3. OTHER AMENDMENTS.
   ----------------

          A.  Section 1.1 is amended to include the following new definitions:

                    "Dominion LLC Affiliate" means any Person that both is an
          Affiliate of Dominion Resources and that has a direct or indirect
          interest in the Company, whether through the ownership of voting
          securities or otherwise.  As of the date hereof, such term includes
          each of Dominion and Dominion Energy.

                    "Peoples LLC Affiliate" means any Person that both is an
          Affiliate of Peoples Energy and that has a direct or indirect interest
          in the Company, whether through the ownership of voting securities or
          otherwise.  As of the date hereof, such term includes each of Peoples,
          PERC Power, LLC and Peoples Energy Resources.

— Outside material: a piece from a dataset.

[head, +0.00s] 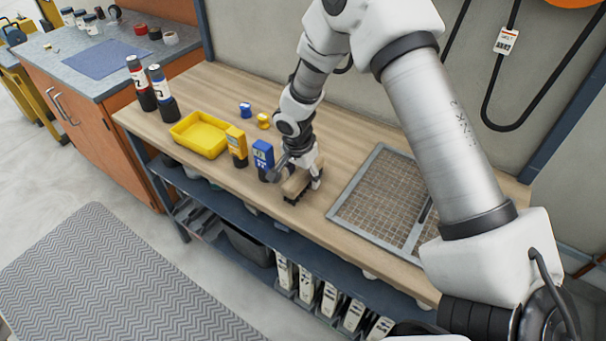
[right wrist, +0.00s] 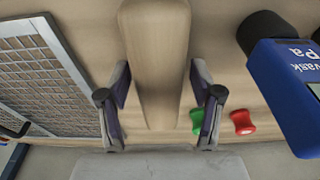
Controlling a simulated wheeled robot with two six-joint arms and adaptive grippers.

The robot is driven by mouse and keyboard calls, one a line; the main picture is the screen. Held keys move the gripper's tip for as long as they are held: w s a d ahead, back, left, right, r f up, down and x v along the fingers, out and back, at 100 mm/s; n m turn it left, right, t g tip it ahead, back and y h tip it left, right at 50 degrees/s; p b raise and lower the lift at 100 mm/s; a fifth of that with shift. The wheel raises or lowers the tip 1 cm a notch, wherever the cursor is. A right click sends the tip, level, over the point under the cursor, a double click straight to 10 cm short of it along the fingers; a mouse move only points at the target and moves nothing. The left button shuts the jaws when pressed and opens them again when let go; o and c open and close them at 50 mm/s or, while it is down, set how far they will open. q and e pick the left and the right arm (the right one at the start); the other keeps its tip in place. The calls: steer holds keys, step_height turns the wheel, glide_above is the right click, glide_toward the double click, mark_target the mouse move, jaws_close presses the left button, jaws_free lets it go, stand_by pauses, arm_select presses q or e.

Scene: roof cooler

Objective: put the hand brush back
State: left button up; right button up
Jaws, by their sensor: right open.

          B.  Section 7.1(b) is amended to read as follows in its entirety:

                    (b) Notwithstanding the foregoing, none of the following
          shall constitute an "Assignment" for purposes of this Agreement:  (i)
          a pledge or encumbrance of all or any portion of the stock or other
          equity securities of Dominion Resources or any Dominion LLC Affiliate,
          or of Peoples Energy or any Peoples LLC Affiliate; (ii) a sale or
          other transfer of all or any portion of the stock or other equity
          securities of Dominion Resources or Peoples Energy; or (iii) a
          "Permitted Transfer of Control" (as defined below).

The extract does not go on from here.